Talking about global cross-industry expertise one might ask the question when FS industries open themselves to implement other industries’ expertise. To do so, people in FS need at least a basic (common) understanding of other industries business and work-flows. If this openness will become real, one might ask about the willingness to accept and copy, to adapt, and to reduce individual IT strategy development.
To articulate FS industries are unique, is probably an almost true statement. The implication that business models from other industries can’t be copied, needs advantaged logic. To develop the appropriate FS business models “on your own” includes the handling of conceptual mistakes as well (as other industries mad them as well and built their expertise out of the resolution). Such a development requires time, not only process time but also elapse time.
Adoption of organizational models towards a process-oriented workflow belongs to the achievements of the evolutionary process along of ERP, BPR, and BPM. The mental preparation to drive changes was always forced by “outside” parameters like
- the downgrade of defense budgets affected the engineering industries,
- liberalization the utilities,
- globalization the supplier infrastructure of the manufacturing industries.

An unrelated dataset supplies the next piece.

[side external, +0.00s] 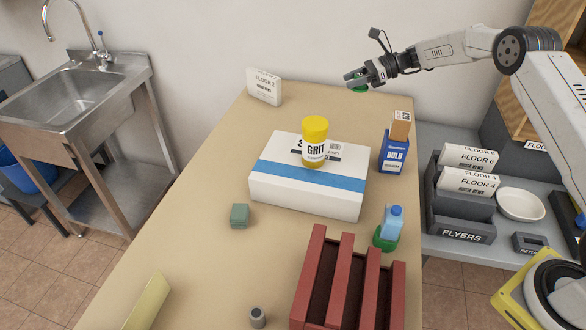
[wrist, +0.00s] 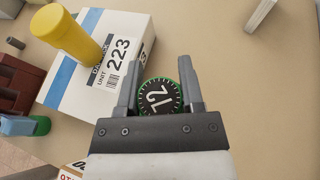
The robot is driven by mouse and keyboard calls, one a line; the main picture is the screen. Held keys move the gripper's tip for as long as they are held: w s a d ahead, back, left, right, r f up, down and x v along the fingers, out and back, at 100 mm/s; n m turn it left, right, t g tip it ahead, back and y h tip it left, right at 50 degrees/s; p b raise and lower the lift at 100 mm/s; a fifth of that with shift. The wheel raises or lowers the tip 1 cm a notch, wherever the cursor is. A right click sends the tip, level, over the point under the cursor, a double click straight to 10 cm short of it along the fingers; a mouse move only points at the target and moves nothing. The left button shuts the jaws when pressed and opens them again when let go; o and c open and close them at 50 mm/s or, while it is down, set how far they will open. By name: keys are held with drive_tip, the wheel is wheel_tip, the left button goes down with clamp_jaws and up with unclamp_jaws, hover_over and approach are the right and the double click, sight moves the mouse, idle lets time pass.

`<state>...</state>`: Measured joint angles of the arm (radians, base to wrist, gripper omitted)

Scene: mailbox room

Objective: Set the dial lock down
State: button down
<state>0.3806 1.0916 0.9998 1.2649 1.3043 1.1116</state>
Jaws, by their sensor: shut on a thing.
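The dial lock (wrist: 159,97) is a round black disc with a green rim and white marks reading 72 in the wrist view. My gripper (wrist: 163,72) is shut on it, one finger on each side. In the side external view my gripper (side external: 354,82) is raised over the far right part of the table (side external: 215,190), and the green edge of the dial lock (side external: 360,89) shows between the fingers. The dial lock is in the air, apart from the table.
A white parcel (side external: 305,201) with a blue band carries a yellow GRIT can (side external: 315,145). A BULB box (side external: 394,152) with a small brown box on top stands right. A FLOOR 2 pack (side external: 264,87) is at the far left. A red rack (side external: 348,285) is near. Far table has free room.

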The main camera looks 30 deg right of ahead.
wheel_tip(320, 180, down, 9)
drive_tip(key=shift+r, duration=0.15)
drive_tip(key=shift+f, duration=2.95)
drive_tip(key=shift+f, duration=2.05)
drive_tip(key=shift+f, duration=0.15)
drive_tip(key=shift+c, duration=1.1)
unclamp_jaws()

Is there something beyond the subprime crisis, which will have the dramatically influence the financial services industries. If such happens, the industries (but others as well) should be prepared.
Back to architecture beauties. FS industries might consider the 80/20 rule regarding coverage and functional fit. This would allow the copy & adopt process. In that case business architects should learn about the copy “from” instead of the copy “into”. Similar in shifting the focus towards the needs from the desires.